La Corte Costituzionale ha dichiarato illegittimo l’art. 126 bis comma 2 del decreto legislativo 285 del ’92 (nuovo codice della strada) nella parte in cui prevede che, in caso di mancata identificazione del trasgressore, i punti devono esser tolti al proprietario del veicolo, salvo che questi non comunichi, entro 30 giorni, il nome e la patente di chi guidava in quel momento l’auto. La Corte Costituzionale ha stabilito infatti che se non vi è l’identificazione del guidatore, resta l’obbligo per il proprietario di fornire, entro 30 giorni, il nome e il numero della patente di chi ha commesso la violazione, ma se ciò non avviene a carico del proprietario dell’auto scatta solo la sanzione pecuniaria, e non quella accessoria della decurtazione dei punti.

A sollevare la questione di legittimità della norma, sotto diversi profili, sono stati numerosi giudici di pace (Voltri, Mestre, Ficarolo, Bra, Montefiascone, Lanciano, Carrara e di Casale Monferrato). La Consulta, ha ritenuto «fondate le censure di violazione dell’art. 3 sotto il profilo dell’irragionevolezza della disposizione, nel senso che – si legge nella sentenza scritta dal giudice costituzionale Alfonso Quaranta – essa dà vita a una sanzione assolutamente sui generis», in quanto la sanzione, «pur essendo di natura personale, non appare riconducibile ad un contegno direttamente posto in essere dal proprietario del veicolo e consistente nella trasgressione di una specifica norma relativa alla circolazione stradale». In altre parole, se a violare il codice della strada è stata un’altra persona diversa dal proprietario dell’auto, per la Corte è irragionevole che quest’ultimo rischi di vedersi togliere i punti dalla patente. Si tratta – spiega la Consulta – di «una ipotesi di sanzione di carattere schiettamente personale», che «viene direttamente ad incidere sull’autorizzazione alla guida». Per la Consulta, infatti, è infatti «una ipotesi di illecito amministrativo che, per più aspetti, appare assimilabile a quella della sospensione della patente». «È, in effetti, proprio la peculiare natura della sanzione prevista dall’art. 126-bis, al pari della sospensione della patente incidente anch’essa sulla “legittimazione soggettiva alla conduzione di ogni veicolo”, che – afferma la Corte Costituzionale – fa emergere l’irragionevolezza della scelta legislativa di porre la stessa a carico del proprietario del veicolo che non sia anche il responsabile dell’infrazione stradale».
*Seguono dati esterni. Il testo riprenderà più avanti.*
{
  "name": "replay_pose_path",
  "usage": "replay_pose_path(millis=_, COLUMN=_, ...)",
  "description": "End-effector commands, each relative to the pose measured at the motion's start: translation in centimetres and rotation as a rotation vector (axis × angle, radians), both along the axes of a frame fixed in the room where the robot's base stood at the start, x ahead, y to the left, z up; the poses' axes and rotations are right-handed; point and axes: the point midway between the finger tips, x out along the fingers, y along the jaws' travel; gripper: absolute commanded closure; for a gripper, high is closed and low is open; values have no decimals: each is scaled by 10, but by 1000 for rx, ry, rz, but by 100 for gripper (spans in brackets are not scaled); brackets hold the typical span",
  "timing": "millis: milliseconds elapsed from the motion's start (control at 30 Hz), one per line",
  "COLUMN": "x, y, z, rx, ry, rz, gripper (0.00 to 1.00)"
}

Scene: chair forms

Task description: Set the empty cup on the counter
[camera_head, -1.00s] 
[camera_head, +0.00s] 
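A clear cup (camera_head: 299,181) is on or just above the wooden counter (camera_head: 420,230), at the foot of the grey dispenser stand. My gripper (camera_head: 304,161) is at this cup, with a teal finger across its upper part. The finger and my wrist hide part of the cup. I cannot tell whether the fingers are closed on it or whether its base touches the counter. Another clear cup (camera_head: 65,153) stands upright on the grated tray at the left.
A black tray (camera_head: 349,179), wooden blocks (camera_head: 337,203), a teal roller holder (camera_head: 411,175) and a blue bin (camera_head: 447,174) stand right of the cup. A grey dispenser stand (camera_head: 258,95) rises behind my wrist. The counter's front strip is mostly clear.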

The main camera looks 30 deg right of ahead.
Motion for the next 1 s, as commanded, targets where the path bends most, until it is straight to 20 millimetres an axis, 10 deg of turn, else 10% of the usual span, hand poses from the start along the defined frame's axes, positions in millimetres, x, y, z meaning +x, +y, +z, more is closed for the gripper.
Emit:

Stabilito che al proprietario dell’auto non possono essere tolti i punti della patente se l’infrazione è stata commessa da un’altra persona alla guida del mezzo, la Corte Costituzionale precisa che la sanzione pecuniaria resta: «Nel caso in cui il proprietario ometta di comunicare i dati personali e della patente e del conducente, trova applicazione la sanzione pecuniaria di cui all’art. 180, comma 8, del codice della strada». «In tal modo – specifica la Corte – viene anche fugato il dubbio” riguardo a «una ingiustificata disparità di trattamento realizzata tra i proprietari dei veicoli, discriminati a seconda della loro natura di persone giuridiche o fisiche, ovvero, quanto a queste ultime, in base alla alla circostanza meramente accidentale, che le stesse siano munite o meno di patente». A fare ricorso alla Consulta erano stati i giudici di pace di Voltri, Mestre, Ficarolo, Bra, Montefiascone, Lanciano, Carrara e di Casale Monferrato: di numerose questioni di legittimità sollevate dai giudici di pace in fatto di norme sulla patente a punti, la Corte ha ritenuto fondata solo questa.